DocumentBuilderFactory factory = DocumentBuilderFactory.newInstance();
DocumentBuilder builder = factory.newDocumentBuilder();
Document doc = builder.parse(new File("data.xml"));

NodeList items = doc.getElementsByTagName("item");
for (int i = 0; i < items.getLength(); i++) {
    Element item = (Element) items.item(i);
    System.out.println(item.getAttribute("id"));
}
// SAX parsing for large files
import org.xml.sax.helpers.DefaultHandler;
import org.xml.sax.Attributes;
import javax.xml.parsers.SAXParser;
import javax.xml.parsers.SAXParserFactory;

class XmlHandler extends DefaultHandler {
    public void startElement(String uri, String localName, String qName, Attributes attrs) {
        if (qName.equals("item")) {
            System.out.println(attrs.getValue("id"));
        }
    }
}

SAXParser parser = SAXParserFactory.newInstance().newSAXParser();
parser.parse(new File("data.xml"), new XmlHandler());

Explanation

  • DOM: Loads the entire XML tree into memory. Best for small to medium files (<10MB) where random access and XPath queries are needed.
  • SAX: Event-driven, streams the file without loading it entirely.
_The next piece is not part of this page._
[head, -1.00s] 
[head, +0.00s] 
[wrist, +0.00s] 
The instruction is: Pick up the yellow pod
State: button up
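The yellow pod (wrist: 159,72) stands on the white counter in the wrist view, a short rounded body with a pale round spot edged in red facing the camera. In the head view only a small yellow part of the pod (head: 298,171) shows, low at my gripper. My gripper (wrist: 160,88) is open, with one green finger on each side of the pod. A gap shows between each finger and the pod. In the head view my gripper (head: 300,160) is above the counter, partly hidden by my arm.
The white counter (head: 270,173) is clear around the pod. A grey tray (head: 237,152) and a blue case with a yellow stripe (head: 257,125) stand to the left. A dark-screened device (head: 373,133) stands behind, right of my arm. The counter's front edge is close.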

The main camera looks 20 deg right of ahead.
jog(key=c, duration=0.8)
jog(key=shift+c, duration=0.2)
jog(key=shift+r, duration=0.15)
Best for very large files where only specific elements are needed.
  • StAX (Java): Pull-parser hybrid combining DOM convenience with SAX efficiency.
  • ElementTree (Python): A lightweight DOM alternative with a Pythonic API. lxml is the high-performance alternative.
  • fast-xml-parser (JS): Converts XML to plain JavaScript objects, ideal for REST APIs consuming SOAP backends.

Variants

TechnologyParserApproachBest For
PythonElementTreeDOM-likeStandard parsing
PythonlxmlDOM + XPathLarge files & schemas
JavaScriptDOMParserW3C DOMBrowser apps
JavaScriptfast-xml-parserObject mappingNode.js APIs
JavaJAXP DOMDOMSmall documents
JavaSAX / StAXEvent-drivenLarge XML streams

Best Practices

  • Disable DTDs and external entities to prevent XXE injection attacks
  • Use SAX/StAX for files >10MB to keep memory usage low
  • Validate against XSD schemas when consuming third-party feeds
  • Prefer XPath over manual tree traversal for complex nested queries
  • Handle namespaces explicitly instead of ignoring them

Common Mistakes

  • Enabling external entities: Default parser settings may allow file system access via DTDs
  • Loading multi-gigabyte files into DOM: Causes OutOfMemoryError or browser crashes
  • Ignoring XML namespaces: Leads to empty query results when elements are namespaced
  • Using regex to parse XML: XML is not a regular language; regex breaks on nested elements
  • Not handling encoding declarations: Files may declare ISO-8859-1 but the parser defaults to UTF-8

Frequently Asked Questions

What is the difference between DOM and SAX parsing?

DOM loads the entire document into a tree structure in memory, allowing random access and modification. SAX processes the document as a stream of events, using minimal memory but requiring you to track state manually.

How do I parse XML with namespaces in Python?

Pass a dictionary mapping prefixes to URIs to ElementTree.findall(). For example: root.findall('.//ns:item', {'ns': 'http://example.com'}).

Is JSON always better than XML?

Not always. XML supports schemas (XSD), digital signatures, mixed content, and namespaces. JSON is simpler and more compact for APIs. Choose based on your interoperability and validation requirements.